_Exercise prompt_
From the records, pick out and copy each line containing "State".
=== Recorded data ===
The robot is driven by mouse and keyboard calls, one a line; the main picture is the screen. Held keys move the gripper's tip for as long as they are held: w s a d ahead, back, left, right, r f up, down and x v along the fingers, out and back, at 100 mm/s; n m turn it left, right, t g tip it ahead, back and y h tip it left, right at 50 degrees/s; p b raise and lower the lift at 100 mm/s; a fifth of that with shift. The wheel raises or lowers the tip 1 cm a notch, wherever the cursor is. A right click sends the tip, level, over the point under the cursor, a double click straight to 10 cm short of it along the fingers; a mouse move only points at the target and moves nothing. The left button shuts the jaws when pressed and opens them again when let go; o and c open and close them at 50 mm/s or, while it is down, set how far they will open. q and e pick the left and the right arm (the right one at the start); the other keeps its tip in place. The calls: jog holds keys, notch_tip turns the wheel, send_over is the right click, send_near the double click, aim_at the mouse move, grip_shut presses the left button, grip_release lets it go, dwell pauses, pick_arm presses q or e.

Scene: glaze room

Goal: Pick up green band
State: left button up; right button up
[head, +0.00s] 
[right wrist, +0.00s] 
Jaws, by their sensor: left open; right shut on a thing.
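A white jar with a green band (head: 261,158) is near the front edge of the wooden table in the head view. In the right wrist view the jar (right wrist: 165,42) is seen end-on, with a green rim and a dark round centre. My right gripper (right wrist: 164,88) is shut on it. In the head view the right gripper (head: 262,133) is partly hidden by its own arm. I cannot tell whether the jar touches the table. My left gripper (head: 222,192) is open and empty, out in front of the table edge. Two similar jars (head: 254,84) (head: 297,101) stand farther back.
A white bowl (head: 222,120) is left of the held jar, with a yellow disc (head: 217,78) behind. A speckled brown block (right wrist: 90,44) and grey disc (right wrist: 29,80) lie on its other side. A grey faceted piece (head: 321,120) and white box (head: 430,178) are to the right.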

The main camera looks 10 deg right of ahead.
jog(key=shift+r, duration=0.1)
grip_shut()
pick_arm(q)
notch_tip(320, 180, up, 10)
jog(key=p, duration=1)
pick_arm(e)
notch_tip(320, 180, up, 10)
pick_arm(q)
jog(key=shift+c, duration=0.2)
===
=== Recorded data ===
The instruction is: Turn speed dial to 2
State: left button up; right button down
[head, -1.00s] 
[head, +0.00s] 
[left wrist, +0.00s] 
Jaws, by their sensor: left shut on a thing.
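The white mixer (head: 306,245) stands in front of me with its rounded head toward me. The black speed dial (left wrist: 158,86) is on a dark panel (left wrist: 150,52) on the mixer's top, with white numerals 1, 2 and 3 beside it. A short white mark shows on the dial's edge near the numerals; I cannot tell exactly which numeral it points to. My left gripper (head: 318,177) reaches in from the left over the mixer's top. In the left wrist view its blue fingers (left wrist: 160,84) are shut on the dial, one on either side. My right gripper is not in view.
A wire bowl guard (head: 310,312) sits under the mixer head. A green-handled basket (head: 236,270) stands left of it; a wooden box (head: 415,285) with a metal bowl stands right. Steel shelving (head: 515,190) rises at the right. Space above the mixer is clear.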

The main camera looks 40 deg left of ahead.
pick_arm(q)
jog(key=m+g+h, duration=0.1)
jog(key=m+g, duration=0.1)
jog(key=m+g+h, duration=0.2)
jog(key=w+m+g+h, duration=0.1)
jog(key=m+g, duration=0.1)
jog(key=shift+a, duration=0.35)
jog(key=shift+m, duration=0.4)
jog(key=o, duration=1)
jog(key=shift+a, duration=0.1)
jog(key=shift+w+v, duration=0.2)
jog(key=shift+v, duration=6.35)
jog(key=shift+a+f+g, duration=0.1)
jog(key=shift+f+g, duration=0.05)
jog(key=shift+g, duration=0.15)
===
_Full answer_
State: left button up; right button up
State: left button up; right button down

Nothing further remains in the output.